Can you write out all of the material below, word for word?

── SUPPLIED INFORMATION

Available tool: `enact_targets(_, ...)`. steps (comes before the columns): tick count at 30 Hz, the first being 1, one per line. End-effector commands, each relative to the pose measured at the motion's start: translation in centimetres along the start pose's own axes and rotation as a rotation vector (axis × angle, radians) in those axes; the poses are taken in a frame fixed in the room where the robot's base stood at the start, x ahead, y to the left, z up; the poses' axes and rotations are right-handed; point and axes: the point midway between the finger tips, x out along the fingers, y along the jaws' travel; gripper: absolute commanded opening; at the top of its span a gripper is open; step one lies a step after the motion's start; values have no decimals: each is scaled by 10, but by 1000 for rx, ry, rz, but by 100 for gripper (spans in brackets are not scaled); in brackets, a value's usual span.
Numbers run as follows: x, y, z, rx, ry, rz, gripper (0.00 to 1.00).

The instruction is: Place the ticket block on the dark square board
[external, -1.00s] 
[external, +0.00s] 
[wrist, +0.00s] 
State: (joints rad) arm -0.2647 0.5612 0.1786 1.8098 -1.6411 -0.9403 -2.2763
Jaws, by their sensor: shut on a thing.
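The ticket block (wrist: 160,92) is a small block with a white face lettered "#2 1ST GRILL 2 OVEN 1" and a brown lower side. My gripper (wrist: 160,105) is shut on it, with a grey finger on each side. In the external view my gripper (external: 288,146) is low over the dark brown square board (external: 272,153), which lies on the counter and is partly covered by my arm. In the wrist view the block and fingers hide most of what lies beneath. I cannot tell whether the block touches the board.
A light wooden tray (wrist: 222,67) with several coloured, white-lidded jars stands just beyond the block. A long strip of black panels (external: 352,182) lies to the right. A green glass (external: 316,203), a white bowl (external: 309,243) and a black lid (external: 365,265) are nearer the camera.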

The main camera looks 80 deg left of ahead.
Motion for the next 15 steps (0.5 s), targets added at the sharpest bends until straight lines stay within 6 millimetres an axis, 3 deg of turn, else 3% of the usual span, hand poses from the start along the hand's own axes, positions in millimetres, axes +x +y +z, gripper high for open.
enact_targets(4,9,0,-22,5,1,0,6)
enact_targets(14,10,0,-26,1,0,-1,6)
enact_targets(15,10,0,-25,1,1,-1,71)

────

» **SOLUTION FOR THIS PROBLEM**
Available tool: `enact_targets(_, ...)`. steps (comes before the columns): tick count at 30 Hz, the first being 1, one per line. End-effector commands, each relative to the pose measured at the motion's start: translation in centimetres along the start pose's own axes and rotation as a rotation vector (axis × angle, radians) in those axes; the poses are taken in a frame fixed in the room where the robot's base stood at the start, x ahead, y to the left, z up; the poses' axes and rotations are right-handed; point and axes: the point midway between the finger tips, x out along the fingers, y along the jaws' travel; gripper: absolute commanded opening; at the top of its span a gripper is open; step one lies a step after the motion's start; values have no decimals: each is scaled by 10, but by 1000 for rx, ry, rz, but by 100 for gripper (spans in brackets are not scaled); in brackets, a value's usual span.
Numbers run as follows: x, y, z, rx, ry, rz, gripper (0.00 to 1.00).

The instruction is: Place the ticket block on the dark square board
[external, -1.00s] 
[external, +0.00s] 
[wrist, +0.00s] 
State: (joints rad) arm -0.2647 0.5612 0.1786 1.8098 -1.6411 -0.9403 -2.2763
Jaws, by their sensor: shut on a thing.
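The ticket block (wrist: 160,92) is a small block with a white face lettered "#2 1ST GRILL 2 OVEN 1" and a brown lower side. My gripper (wrist: 160,105) is shut on it, with a grey finger on each side. In the external view my gripper (external: 288,146) is low over the dark brown square board (external: 272,153), which lies on the counter and is partly covered by my arm. In the wrist view the block and fingers hide most of what lies beneath. I cannot tell whether the block touches the board.
A light wooden tray (wrist: 222,67) with several coloured, white-lidded jars stands just beyond the block. A long strip of black panels (external: 352,182) lies to the right. A green glass (external: 316,203), a white bowl (external: 309,243) and a black lid (external: 365,265) are nearer the camera.

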The main camera looks 80 deg left of ahead.
Motion for the next 15 steps (0.5 s), targets added at the sharpest bends until straight lines stay within 6 millimetres an axis, 3 deg of turn, else 3% of the usual span, hand poses from the start along the hand's own axes, positions in millimetres, axes +x +y +z, gripper high for open.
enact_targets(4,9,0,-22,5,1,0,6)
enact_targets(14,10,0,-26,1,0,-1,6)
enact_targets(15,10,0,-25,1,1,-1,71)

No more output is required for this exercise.